Nigeria has announced it will release a number of Boko Haram members, including all women, in what it called a peace bid as its military waged operation in the country's northeast to clamp down on the armed group.
The news of the prisoner release was announced on Tuesday shortly after the government relaxed the curfew in Maiduguri, the capital of Borno state and a stronghold of Boko Haram, which has been fighting the government to enforce Islamic laws.
"The (prisoner release) measure, which is in line with presidential magnanimity to enhance peace efforts in the country, will result in freedom for suspects including all women under custody," a statement by defence spokesperson Brigadier-General Chris Olukolade said.

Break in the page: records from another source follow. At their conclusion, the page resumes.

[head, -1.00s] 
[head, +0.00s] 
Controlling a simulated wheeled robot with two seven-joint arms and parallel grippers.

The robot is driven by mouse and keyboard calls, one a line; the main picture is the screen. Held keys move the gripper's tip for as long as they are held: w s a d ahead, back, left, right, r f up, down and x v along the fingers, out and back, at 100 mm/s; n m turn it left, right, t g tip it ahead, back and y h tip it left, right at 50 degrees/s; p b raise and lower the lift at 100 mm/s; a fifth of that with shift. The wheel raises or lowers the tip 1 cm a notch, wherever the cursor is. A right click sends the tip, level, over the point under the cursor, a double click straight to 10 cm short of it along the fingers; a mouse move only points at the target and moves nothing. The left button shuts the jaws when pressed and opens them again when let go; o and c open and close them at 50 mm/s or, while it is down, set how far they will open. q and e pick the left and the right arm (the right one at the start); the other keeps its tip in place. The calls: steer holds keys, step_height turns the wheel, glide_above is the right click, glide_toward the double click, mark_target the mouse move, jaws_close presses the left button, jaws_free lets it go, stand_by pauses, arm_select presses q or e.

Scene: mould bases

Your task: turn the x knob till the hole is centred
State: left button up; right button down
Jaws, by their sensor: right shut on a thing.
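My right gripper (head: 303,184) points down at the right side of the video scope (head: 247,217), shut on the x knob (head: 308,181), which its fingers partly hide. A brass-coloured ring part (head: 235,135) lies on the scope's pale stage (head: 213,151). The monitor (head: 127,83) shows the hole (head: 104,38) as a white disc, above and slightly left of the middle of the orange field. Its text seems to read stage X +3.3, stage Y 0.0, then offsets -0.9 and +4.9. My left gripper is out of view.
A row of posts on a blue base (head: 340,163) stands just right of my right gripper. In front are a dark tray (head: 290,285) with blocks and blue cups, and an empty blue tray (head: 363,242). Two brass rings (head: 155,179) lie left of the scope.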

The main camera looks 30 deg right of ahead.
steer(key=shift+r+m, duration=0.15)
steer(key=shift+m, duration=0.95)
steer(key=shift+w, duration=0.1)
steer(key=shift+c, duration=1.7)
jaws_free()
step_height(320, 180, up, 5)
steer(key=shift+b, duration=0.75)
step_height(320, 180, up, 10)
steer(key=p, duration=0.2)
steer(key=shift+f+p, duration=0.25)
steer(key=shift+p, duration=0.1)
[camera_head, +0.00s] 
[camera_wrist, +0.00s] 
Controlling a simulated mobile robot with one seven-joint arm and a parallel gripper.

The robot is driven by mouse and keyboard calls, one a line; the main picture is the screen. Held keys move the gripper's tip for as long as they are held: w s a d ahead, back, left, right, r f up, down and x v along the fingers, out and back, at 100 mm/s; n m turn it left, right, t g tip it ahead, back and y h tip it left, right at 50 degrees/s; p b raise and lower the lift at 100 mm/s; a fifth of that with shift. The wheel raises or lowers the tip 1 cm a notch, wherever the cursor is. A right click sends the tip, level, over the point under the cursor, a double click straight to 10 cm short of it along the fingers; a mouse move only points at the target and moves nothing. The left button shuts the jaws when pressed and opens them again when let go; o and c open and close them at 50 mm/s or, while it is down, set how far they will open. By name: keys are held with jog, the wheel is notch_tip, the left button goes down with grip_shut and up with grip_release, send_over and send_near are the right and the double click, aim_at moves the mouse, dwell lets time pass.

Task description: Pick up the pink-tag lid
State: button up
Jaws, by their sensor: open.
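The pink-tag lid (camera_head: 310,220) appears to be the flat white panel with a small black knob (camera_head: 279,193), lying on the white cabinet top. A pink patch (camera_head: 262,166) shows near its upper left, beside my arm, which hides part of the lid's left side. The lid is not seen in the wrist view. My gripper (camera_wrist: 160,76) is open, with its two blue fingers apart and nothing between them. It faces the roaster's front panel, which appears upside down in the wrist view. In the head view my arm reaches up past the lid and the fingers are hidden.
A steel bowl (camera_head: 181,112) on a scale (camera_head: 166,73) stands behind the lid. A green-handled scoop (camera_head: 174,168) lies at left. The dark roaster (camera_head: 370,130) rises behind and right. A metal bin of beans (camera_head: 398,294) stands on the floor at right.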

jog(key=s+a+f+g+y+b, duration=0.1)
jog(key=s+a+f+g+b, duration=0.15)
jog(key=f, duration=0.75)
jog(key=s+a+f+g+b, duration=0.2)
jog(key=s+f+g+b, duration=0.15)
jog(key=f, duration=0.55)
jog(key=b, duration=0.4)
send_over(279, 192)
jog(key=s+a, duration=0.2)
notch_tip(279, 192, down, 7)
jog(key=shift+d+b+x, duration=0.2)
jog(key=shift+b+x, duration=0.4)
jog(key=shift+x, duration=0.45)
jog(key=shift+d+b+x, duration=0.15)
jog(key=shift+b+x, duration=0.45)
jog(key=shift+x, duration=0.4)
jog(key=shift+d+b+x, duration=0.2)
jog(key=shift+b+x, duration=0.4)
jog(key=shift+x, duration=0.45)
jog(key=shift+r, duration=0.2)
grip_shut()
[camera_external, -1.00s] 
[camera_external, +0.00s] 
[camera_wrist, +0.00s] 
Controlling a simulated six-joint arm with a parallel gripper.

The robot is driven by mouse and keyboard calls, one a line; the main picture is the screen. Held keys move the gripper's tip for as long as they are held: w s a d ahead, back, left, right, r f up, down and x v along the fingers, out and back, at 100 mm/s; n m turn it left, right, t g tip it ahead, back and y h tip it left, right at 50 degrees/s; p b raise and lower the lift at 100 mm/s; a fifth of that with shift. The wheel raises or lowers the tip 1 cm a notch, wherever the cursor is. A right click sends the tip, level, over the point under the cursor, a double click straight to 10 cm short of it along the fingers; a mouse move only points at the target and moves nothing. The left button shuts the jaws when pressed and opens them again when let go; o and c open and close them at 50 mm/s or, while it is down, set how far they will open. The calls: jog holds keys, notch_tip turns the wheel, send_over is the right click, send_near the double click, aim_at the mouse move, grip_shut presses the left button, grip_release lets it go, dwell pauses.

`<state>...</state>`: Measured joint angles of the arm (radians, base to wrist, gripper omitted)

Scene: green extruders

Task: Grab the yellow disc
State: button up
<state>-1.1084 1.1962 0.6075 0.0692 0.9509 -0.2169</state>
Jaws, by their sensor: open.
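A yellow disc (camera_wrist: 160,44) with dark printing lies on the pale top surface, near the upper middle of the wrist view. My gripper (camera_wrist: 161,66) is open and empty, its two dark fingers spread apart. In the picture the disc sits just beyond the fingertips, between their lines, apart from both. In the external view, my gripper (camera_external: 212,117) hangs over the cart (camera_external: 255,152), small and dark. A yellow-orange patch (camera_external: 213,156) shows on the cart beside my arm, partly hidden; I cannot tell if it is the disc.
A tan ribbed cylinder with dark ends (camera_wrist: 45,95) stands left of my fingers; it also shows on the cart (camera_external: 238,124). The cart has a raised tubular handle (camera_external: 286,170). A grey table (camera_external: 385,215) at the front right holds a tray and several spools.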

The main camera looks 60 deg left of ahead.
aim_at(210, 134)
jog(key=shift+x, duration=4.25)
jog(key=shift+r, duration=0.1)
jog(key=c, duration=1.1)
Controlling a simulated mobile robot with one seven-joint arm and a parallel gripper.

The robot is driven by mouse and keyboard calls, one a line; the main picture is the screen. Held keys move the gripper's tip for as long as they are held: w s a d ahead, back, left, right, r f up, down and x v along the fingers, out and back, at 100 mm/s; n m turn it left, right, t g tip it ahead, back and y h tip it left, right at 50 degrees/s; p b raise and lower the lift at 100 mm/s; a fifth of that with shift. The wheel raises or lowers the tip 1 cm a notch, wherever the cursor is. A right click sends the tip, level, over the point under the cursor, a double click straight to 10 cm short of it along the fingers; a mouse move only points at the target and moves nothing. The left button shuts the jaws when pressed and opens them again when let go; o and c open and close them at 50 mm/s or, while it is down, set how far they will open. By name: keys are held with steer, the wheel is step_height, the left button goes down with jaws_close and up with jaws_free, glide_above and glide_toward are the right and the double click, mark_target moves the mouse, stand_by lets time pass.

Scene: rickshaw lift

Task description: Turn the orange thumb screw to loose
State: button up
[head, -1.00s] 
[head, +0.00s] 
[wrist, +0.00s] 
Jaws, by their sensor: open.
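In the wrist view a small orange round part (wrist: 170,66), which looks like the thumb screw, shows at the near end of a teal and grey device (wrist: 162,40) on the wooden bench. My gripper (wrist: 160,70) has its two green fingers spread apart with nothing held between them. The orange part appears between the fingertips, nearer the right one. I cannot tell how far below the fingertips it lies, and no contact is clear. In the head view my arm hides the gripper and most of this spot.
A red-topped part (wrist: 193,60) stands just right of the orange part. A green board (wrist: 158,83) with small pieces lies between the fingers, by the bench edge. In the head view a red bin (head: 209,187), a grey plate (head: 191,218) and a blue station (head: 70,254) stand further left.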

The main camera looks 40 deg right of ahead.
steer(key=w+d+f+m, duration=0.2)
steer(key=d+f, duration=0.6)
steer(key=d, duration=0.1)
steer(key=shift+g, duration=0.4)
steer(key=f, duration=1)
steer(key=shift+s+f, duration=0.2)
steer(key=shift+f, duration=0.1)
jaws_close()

Olukolade's statement said President Goodluck Jonathan had ordered the prisoner releases on the recommendation of a panel he set up to seek a political solution to the conflict.
Jonathan offered an amnesty on Sunday to fighters who surrender, a sign he is keen to keep channels for a peaceful way out of the conflict open as far as possible.
Al Jazeera's Yvonne Ndege, reporting from Maiduguri, the birthplace of Boko Haram and the base of the military offensive, said the detained Boko Haram suspects will be released to the state governors "for rehabilitation and eventual release back to the community".
Our correspondent is also reporting that all women connected to Boko Haram activities will also be released.
In his latest video this month, Boko Haram leader Abubakar Shekau accused security forces of detaining the wives and children of its members.
Earlier, the city residents were able to go outside their homes during the day after the army issued a statement late on Monday easing the curfew from 7am local time (06:00 GMT) until 5pm (16:00 GMT).
Nigeria's military on Saturday imposed a 24-hour curfew in parts of the northeastern city, as soldiers poured in the region that saw people fleeing from their homes.
The country launched the sweeping operation last week, deploying thousands of troops across three states - Adamawa, Borno and Yobe - where President Jonathan declared a state of emergency a week ago after the fighters seized territory and chased out the government.
The military said dozens of fighters had been killed in the offensive targeting all three states put under emergency decree.
About 120 of the fighters have also been arrested and are being interrogated, the military said in a statement.